[Robot trajectory data]
····················

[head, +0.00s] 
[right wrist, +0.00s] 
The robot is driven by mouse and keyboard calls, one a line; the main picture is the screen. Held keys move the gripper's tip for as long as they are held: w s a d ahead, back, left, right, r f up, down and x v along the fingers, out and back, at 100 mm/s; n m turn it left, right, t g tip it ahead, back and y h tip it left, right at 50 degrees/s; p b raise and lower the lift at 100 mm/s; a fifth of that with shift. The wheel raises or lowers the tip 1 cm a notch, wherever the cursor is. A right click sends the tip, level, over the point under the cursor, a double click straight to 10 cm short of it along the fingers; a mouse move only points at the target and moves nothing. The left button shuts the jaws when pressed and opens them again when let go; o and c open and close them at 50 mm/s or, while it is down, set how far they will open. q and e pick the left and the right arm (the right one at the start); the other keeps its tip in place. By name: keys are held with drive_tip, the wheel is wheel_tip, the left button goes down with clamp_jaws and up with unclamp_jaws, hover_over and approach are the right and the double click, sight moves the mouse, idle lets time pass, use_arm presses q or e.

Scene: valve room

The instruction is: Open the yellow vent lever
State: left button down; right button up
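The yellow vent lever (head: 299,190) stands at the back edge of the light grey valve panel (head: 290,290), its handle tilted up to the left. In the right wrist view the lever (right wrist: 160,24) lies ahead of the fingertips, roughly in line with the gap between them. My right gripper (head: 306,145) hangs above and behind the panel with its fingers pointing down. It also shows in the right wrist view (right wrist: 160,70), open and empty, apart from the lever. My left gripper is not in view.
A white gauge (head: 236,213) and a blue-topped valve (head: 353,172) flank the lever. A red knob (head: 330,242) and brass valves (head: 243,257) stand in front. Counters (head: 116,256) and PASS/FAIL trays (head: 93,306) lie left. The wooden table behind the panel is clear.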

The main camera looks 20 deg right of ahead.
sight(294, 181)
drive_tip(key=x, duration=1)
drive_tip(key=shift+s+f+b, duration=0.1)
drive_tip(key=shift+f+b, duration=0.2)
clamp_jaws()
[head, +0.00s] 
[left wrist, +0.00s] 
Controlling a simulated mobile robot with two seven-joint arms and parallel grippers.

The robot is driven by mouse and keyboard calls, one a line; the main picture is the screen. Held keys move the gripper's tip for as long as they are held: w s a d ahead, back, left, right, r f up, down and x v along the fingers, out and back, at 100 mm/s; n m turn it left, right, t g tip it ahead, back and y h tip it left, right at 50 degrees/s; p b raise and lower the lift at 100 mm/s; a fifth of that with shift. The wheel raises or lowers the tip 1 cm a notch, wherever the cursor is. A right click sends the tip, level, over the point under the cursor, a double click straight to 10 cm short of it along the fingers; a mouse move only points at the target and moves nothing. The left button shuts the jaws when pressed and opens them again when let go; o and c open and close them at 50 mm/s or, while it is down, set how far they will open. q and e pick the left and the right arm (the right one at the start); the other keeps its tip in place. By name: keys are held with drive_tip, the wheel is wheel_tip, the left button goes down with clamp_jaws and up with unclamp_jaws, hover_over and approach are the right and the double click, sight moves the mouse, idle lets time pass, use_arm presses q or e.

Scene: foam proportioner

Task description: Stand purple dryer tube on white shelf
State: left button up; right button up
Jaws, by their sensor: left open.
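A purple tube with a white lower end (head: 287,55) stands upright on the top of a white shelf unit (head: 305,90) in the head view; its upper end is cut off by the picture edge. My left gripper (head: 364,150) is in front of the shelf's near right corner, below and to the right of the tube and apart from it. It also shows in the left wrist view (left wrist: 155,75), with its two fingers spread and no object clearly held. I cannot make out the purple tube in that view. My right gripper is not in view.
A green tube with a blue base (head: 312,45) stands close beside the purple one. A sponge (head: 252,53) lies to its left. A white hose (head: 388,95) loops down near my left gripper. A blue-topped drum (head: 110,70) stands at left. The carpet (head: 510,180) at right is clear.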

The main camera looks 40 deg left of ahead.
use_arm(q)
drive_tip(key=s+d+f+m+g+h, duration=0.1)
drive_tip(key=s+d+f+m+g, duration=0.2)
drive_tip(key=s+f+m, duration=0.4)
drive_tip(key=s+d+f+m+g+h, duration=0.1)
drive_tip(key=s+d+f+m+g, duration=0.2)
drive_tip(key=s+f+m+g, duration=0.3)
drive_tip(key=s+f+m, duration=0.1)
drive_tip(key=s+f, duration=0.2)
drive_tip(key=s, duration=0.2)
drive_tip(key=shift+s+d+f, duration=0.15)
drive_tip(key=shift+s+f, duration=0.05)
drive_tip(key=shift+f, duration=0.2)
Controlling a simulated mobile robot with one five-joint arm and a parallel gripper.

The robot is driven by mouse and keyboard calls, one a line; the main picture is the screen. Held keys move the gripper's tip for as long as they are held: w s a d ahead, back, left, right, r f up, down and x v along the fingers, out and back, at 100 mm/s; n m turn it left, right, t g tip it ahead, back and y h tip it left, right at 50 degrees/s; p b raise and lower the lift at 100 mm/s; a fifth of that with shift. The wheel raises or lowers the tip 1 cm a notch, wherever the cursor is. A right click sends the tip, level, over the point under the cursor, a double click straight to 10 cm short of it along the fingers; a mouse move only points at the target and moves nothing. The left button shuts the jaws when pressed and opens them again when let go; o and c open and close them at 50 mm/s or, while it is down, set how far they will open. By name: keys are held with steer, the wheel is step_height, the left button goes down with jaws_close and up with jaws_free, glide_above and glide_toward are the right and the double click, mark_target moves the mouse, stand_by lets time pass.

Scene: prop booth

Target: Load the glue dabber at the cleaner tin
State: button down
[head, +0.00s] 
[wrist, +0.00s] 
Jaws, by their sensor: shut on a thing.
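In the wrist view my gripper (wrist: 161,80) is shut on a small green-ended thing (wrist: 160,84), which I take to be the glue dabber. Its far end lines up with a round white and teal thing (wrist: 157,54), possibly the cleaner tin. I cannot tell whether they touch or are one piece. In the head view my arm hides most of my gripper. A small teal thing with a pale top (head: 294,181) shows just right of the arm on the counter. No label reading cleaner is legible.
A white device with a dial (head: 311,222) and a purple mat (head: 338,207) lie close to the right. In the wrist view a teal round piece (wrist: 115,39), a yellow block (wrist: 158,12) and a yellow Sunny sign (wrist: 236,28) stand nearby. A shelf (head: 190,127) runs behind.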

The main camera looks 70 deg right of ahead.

····················

▶ GIVEN TASK
Report each line in the preceding entries that holds the string "joint".

▶ COMPLETED TASK
Controlling a simulated mobile robot with two seven-joint arms and parallel grippers.
Controlling a simulated mobile robot with one five-joint arm and a parallel gripper.

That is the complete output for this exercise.